Bölgedeki bir diğer eser ise Kadın Eserleri Kütüphanesi. Eski bir Fener konağının restore edilmesiyle 1990 senesinde kurulan kütüphanede, aile arşivleri, kadın konulu tezler, makaleler ve çok nadir bulunan eserler muhafaza ediliyor. Çoğu kimsenin habersiz olduğu bu kütüphane kadınlar için adeta bir bilgi merkezi durumunda ve yepyeni projeleri hayata geçirmek için çalışmalar yapılmakta.
Balat Çarşısı
Gezilerin vazgeçilmezini en sona sakladık. Alışveriş. Bölge küçük büyük antikacılarla dolu. Eski eşya severler için bulunmaz fırsat denilebilir. Üstelik Çukurcuma kadar pahalı değil. Balat’ın merkezinde yer alan Çıfıt Çarşısı ise sizi eskilere götürecek. Osmanlı döneminde Yahudilerin yoğun yaşadığı yerlere ‘Çıfıt’ denirmiş. Çarşı, ismini oradan almış.

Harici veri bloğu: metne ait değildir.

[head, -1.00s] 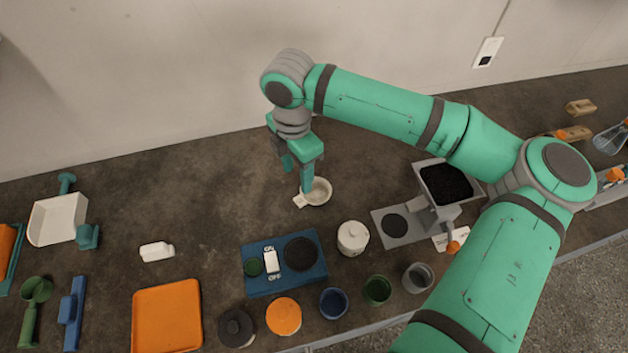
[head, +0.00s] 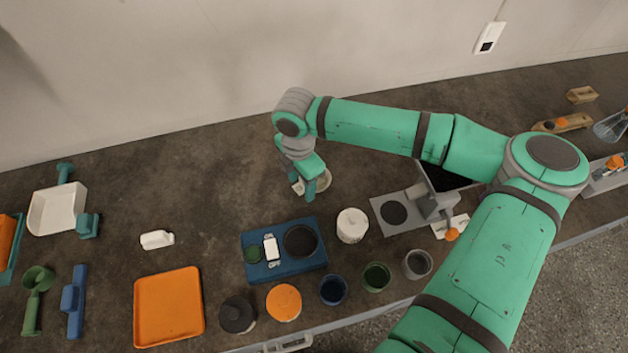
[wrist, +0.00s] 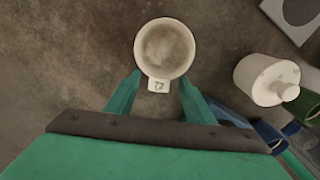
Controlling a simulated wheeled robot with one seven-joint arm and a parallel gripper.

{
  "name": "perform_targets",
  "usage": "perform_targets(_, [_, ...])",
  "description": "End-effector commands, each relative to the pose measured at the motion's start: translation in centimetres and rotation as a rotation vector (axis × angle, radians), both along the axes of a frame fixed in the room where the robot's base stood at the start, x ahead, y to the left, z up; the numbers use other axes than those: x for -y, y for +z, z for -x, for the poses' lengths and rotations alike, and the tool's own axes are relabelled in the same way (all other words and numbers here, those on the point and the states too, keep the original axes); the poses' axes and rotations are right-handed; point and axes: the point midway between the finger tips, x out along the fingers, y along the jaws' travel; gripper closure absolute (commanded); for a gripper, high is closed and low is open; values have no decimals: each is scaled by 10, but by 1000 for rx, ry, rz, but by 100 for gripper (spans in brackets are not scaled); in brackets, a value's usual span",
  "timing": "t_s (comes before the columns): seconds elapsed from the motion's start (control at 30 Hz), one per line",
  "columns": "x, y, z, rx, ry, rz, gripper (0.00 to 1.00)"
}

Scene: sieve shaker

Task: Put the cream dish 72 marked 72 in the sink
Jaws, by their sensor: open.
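The cream dish (head: 325,181) is a small round dish on the dark counter, partly hidden by my gripper in the head view. In the wrist view the dish (wrist: 165,47) shows whole, with a tab marked 72 toward my gripper. My gripper (wrist: 160,82) is open, its fingers on either side of the tab and apart from it; it also shows in the head view (head: 311,190), low over the dish. A white basin with teal fittings (head: 57,210), which looks like the sink, is at the far left.
A blue scale (head: 285,268) and a lidded white jar (head: 352,225) stand in front of the dish. A grey shaker stand (head: 393,213) is to the right. An orange tray (head: 168,307) and small white bottle (head: 157,239) lie left. Counter between dish and basin is mostly clear.

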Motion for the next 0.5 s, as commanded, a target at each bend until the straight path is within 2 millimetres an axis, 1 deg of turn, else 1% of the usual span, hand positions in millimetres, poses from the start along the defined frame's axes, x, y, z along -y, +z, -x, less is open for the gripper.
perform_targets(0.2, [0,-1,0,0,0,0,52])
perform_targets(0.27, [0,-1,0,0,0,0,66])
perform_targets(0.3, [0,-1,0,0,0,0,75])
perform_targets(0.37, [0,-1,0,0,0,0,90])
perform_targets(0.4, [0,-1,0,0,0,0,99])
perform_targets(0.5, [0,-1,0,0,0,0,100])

Çarşının hemen devamında Leblebiciler Sokağı üzerinde bir mekân dikkatinizi çekecek. Agora Meyhanesi.
Şehrinizde turist olmak istiyorsanız bu fırsatı kaçırmayın, Balat’a gidin.
Nasıl gidilir:
Balat’a ulaşmanın en kolay yolu Eminönü meydana gelip oradan belediye veya özel halk otobüslerine binmektir. Sahil yolunu kullanan otobüslerle bölgeye ulaşmak mümkün. Eyüp yönündeki tüm otobüsler de ulaşım için kullanılabilirsiniz. Deniz yoluyla gitmek isteyenler, şehir hatlarının Haliç hattını veya özel deniz taksileri kullanabilirler.